When I began climbing I was a pretty weak character. I was working in a boring job, drinking a lot and moving in murky circles. Climbing at the time was simply something a bit different for me to do every now and then almost something to make me realise I was actually alive. Then I did my first proper winter route and I woke up from the losers sleep I had been in. The next wake up call came when an old lad at my work retired, he had been there since school, saved his cash, hardly any holidays or sick days and he was proud of this I heard people speak of this as if it was a life well lived and it horrified me. He got 2 months retirement before he dropped dead in the garden..........I quit the following week and haven't had a serious job since.

On my first winter route, Ben Nevis. Pic-Rob Jarvis , Highland Guides.

After this I pretty much committed myself to a life less ordinary and pursuing full time climbing was the perfect excuse to avoid the soul crushing 9-5 living for the weekend crap I had been doing. I was naive to think at that time that I understood commitment. I spent a couple of years trying to climb hard and learn what I could then I read 'Kiss or Kill' by Mark Twight. This book has changed my life without a shadow of a doubt. I learned to accept what I was becoming by reading this and also began to understand ,even embrace it. It forced me to face up to my being selfish and ruthless but not to be ashamed of it but to use it to good effect. The main point I took from it was what he called 'The attitude of the knife' , cutting away all that holds us back. I took to this new attitude like I couldn't believe. Getting rid of everything that was holding me back at the time and I revelled in it's brutal coldness.

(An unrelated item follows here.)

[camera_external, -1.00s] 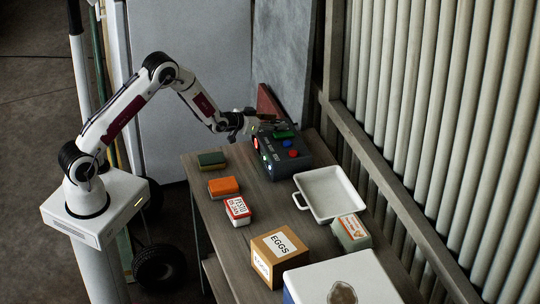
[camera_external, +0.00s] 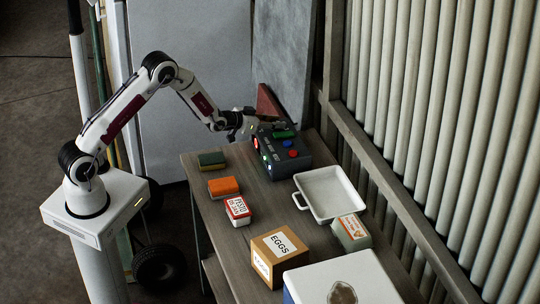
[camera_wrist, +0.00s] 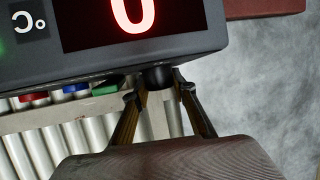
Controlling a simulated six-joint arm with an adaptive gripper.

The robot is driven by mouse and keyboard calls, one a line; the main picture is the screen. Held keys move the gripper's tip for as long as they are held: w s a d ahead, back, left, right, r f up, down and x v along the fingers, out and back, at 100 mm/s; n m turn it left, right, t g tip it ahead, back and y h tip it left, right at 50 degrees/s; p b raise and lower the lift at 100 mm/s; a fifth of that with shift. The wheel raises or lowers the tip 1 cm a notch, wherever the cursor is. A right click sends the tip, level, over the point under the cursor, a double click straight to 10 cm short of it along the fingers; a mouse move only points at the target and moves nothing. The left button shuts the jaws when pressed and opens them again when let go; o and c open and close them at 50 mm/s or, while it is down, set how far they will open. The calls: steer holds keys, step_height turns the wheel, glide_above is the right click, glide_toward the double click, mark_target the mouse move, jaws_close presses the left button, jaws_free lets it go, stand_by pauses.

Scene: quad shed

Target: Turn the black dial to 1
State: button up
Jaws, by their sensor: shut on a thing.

In the winter of 2005 I took the cutting attitude to a new level and one that finally marked a point where I was crossing a line and giving into climbing. I went on a trip to Austria and while climbing with my prosthetic I realised that a digit on my disabled hand was catching inside my cast. As soon as I returned home I had an operation to have it removed. This confirmed to me that if I can go so far as to have digits removed then climbing was what I really wanted in life. There is very little left in my life from my pre-climbing days....................


  1. Think the smile in the pic says alot about that transition.

  2. Your right there Dave, probably one of the very few wise choices I've made :)

  3. One of the only times I've heard Kiss or Kill mentioned in the Scottish climbing scene... it's an incredible collection. 'Twitching' is all you need for some get-up-n-go. Great to see someone also finding value in that book.